The fourth answer is this: I have detected many times, as have other honorable members, an instinct in the average voter in Australia to feel that, in this welter of governing authorities, his primary loyalty is to his State. We have all encountered this. I have met men in the States who, in addressing themselves to a problem of constitutional change, have not said, " Is this the kind of power better exercised by a local governing authority, or a national one?" - which is the real question - but instead have said, "Why should we in the States give any more power to the Commonwealth," with the finger pointing in a rather condemnatory fashion in tho general direction of Canberra. If that instinct is analysed, it will be seen to be an instinct of primary loyalty to the States, and, in effect, it treats the Commonwealth as an outside body, if not a foreign body.
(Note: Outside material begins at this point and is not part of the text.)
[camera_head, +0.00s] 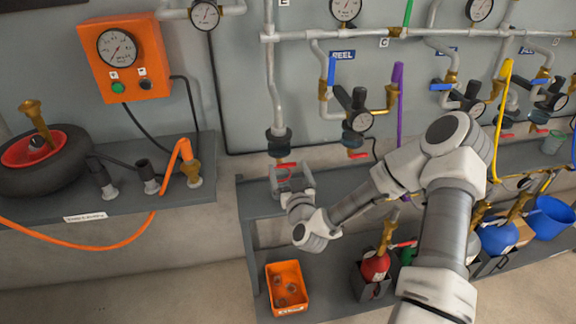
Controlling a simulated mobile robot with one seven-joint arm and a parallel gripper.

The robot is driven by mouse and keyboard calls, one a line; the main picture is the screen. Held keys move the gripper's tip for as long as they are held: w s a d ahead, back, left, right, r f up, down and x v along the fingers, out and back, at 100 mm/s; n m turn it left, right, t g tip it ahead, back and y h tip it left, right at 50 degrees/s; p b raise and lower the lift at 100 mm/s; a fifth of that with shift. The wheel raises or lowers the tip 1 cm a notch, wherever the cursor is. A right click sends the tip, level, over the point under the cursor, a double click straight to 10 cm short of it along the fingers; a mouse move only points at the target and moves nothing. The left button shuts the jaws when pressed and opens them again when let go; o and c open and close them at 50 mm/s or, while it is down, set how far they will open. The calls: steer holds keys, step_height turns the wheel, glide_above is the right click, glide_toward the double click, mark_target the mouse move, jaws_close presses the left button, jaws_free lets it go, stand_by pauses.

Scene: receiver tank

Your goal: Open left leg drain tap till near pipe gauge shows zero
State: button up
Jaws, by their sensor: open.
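My gripper (291,178) is open, its two fingers spread just below a small red tap handle (285,165). That handle is at the bottom of the left vertical pipe leg (271,85), under a dark fitting (279,141). I cannot tell whether the fingers touch the handle. A second red handle (357,155) is under the fitting to the right. A round white gauge (205,14) is on the pipe at the upper left, and another gauge (346,8) is at the top centre. Their readings are too small to tell, as is which one is the near pipe gauge.
An orange box with a dial (118,47) hangs on the wall. A wheel (40,155) and hose fittings sit on the left shelf (120,205). An orange bin (287,287) and a red bottle (375,266) stand on the lower shelf. Pipes crowd the right.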

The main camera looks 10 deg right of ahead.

And so, year after year, and referendum after referendum, we hear well-meaning people, otherwise intelligent, saying that the real question is, " Why should the States give more power to the Commonwealth?" whereas the real question is, " Should we, the people, who are superior both to Commonwealth and States authorities, entrust this power to this parliament or to that?" If that were properly understood, a great deal of the difficulty that attaches to this feeling among the people would disappear. Nothing is so calculated, I believe, to thwart a real attack on great problems as the necessity for determining, with the assistance of lawyers, not only what the remedy is, hut also ' which is the right doctor to apply the remedy, the Commonwealth doctor or the State doctor. Our most vital problems and most imminent dangers affect us- as a nation, and I believe, as, I think, other honorable members believe, that only a national spirit, a new and vigorous national spirit, can meet them with success.